_Exercise description:_ The listing beneath should be written out in full, exactly as shown.

_Task material:_
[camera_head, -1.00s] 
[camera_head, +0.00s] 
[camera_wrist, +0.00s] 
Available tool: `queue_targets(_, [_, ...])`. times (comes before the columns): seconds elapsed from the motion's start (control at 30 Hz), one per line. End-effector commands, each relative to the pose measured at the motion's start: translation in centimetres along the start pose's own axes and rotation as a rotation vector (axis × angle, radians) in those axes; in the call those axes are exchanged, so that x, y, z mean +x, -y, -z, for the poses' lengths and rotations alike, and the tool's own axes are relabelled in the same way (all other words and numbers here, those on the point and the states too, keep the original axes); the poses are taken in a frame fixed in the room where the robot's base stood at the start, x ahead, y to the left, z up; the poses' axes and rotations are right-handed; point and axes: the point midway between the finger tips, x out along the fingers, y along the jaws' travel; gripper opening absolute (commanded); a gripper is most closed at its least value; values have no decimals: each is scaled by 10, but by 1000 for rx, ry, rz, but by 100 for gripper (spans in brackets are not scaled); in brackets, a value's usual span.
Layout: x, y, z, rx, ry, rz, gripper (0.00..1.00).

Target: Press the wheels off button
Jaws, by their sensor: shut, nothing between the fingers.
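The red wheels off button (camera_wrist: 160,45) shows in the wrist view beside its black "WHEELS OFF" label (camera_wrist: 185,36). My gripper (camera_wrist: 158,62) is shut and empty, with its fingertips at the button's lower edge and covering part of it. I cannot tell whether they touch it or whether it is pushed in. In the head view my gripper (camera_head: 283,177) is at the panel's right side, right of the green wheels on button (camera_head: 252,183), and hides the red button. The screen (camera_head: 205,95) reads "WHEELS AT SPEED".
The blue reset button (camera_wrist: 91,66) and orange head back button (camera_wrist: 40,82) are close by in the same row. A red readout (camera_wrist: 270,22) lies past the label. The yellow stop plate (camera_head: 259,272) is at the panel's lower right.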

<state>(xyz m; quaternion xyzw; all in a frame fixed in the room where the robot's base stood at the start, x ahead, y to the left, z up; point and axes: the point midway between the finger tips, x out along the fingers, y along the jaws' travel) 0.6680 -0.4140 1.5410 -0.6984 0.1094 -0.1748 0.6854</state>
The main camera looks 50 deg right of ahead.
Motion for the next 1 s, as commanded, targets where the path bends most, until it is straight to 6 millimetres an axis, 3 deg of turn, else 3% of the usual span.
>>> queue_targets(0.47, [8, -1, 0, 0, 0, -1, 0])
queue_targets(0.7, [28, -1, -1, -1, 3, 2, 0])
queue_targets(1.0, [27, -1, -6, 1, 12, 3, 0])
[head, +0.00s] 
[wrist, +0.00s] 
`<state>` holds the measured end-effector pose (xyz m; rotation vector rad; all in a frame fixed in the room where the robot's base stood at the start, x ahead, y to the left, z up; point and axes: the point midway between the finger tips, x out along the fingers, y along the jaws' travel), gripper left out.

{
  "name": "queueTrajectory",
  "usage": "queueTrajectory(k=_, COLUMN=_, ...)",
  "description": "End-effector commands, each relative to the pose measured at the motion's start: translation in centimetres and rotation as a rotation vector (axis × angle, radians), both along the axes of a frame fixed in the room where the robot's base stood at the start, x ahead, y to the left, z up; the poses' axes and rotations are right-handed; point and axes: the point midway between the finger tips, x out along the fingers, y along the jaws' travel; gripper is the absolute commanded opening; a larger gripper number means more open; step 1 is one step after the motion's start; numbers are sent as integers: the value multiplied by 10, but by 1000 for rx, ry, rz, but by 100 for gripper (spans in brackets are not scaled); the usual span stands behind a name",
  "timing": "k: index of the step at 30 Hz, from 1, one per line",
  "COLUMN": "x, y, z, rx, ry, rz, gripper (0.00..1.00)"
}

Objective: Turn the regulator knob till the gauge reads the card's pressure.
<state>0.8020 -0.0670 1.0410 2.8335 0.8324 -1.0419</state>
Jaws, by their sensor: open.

_The solution:_
[camera_head, -1.00s] 
[camera_head, +0.00s] 
[camera_wrist, +0.00s] 
Available tool: `queue_targets(_, [_, ...])`. times (comes before the columns): seconds elapsed from the motion's start (control at 30 Hz), one per line. End-effector commands, each relative to the pose measured at the motion's start: translation in centimetres along the start pose's own axes and rotation as a rotation vector (axis × angle, radians) in those axes; in the call those axes are exchanged, so that x, y, z mean +x, -y, -z, for the poses' lengths and rotations alike, and the tool's own axes are relabelled in the same way (all other words and numbers here, those on the point and the states too, keep the original axes); the poses are taken in a frame fixed in the room where the robot's base stood at the start, x ahead, y to the left, z up; the poses' axes and rotations are right-handed; point and axes: the point midway between the finger tips, x out along the fingers, y along the jaws' travel; gripper opening absolute (commanded); a gripper is most closed at its least value; values have no decimals: each is scaled by 10, but by 1000 for rx, ry, rz, but by 100 for gripper (spans in brackets are not scaled); in brackets, a value's usual span.
Layout: x, y, z, rx, ry, rz, gripper (0.00..1.00).

Target: Press the wheels off button
Jaws, by their sensor: shut, nothing between the fingers.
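The red wheels off button (camera_wrist: 160,45) shows in the wrist view beside its black "WHEELS OFF" label (camera_wrist: 185,36). My gripper (camera_wrist: 158,62) is shut and empty, with its fingertips at the button's lower edge and covering part of it. I cannot tell whether they touch it or whether it is pushed in. In the head view my gripper (camera_head: 283,177) is at the panel's right side, right of the green wheels on button (camera_head: 252,183), and hides the red button. The screen (camera_head: 205,95) reads "WHEELS AT SPEED".
The blue reset button (camera_wrist: 91,66) and orange head back button (camera_wrist: 40,82) are close by in the same row. A red readout (camera_wrist: 270,22) lies past the label. The yellow stop plate (camera_head: 259,272) is at the panel's lower right.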

<state>(xyz m; quaternion xyzw; all in a frame fixed in the room where the robot's base stood at the start, x ahead, y to the left, z up; point and axes: the point midway between the finger tips, x out along the fingers, y along the jaws' travel) 0.6680 -0.4140 1.5410 -0.6984 0.1094 -0.1748 0.6854</state>
The main camera looks 50 deg right of ahead.
Motion for the next 1 s, as commanded, targets where the path bends most, until it is straight to 6 millimetres an axis, 3 deg of turn, else 3% of the usual span.
>>> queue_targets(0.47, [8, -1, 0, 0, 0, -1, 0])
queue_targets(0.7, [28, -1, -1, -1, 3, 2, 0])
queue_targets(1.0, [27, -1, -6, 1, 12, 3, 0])
[head, +0.00s] 
[wrist, +0.00s] 
`<state>` holds the measured end-effector pose (xyz m; rotation vector rad; all in a frame fixed in the room where the robot's base stood at the start, x ahead, y to the left, z up; point and axes: the point midway between the finger tips, x out along the fingers, y along the jaws' travel), gripper left out.

{
  "name": "queueTrajectory",
  "usage": "queueTrajectory(k=_, COLUMN=_, ...)",
  "description": "End-effector commands, each relative to the pose measured at the motion's start: translation in centimetres and rotation as a rotation vector (axis × angle, radians), both along the axes of a frame fixed in the room where the robot's base stood at the start, x ahead, y to the left, z up; the poses' axes and rotations are right-handed; point and axes: the point midway between the finger tips, x out along the fingers, y along the jaws' travel; gripper is the absolute commanded opening; a larger gripper number means more open; step 1 is one step after the motion's start; numbers are sent as integers: the value multiplied by 10, but by 1000 for rx, ry, rz, but by 100 for gripper (spans in brackets are not scaled); the usual span stands behind a name",
  "timing": "k: index of the step at 30 Hz, from 1, one per line",
  "COLUMN": "x, y, z, rx, ry, rz, gripper (0.00..1.00)"
}

Objective: Turn the regulator knob till the gauge reads the card's pressure.
<state>0.8020 -0.0670 1.0410 2.8335 0.8324 -1.0419</state>
Jaws, by their sensor: open.

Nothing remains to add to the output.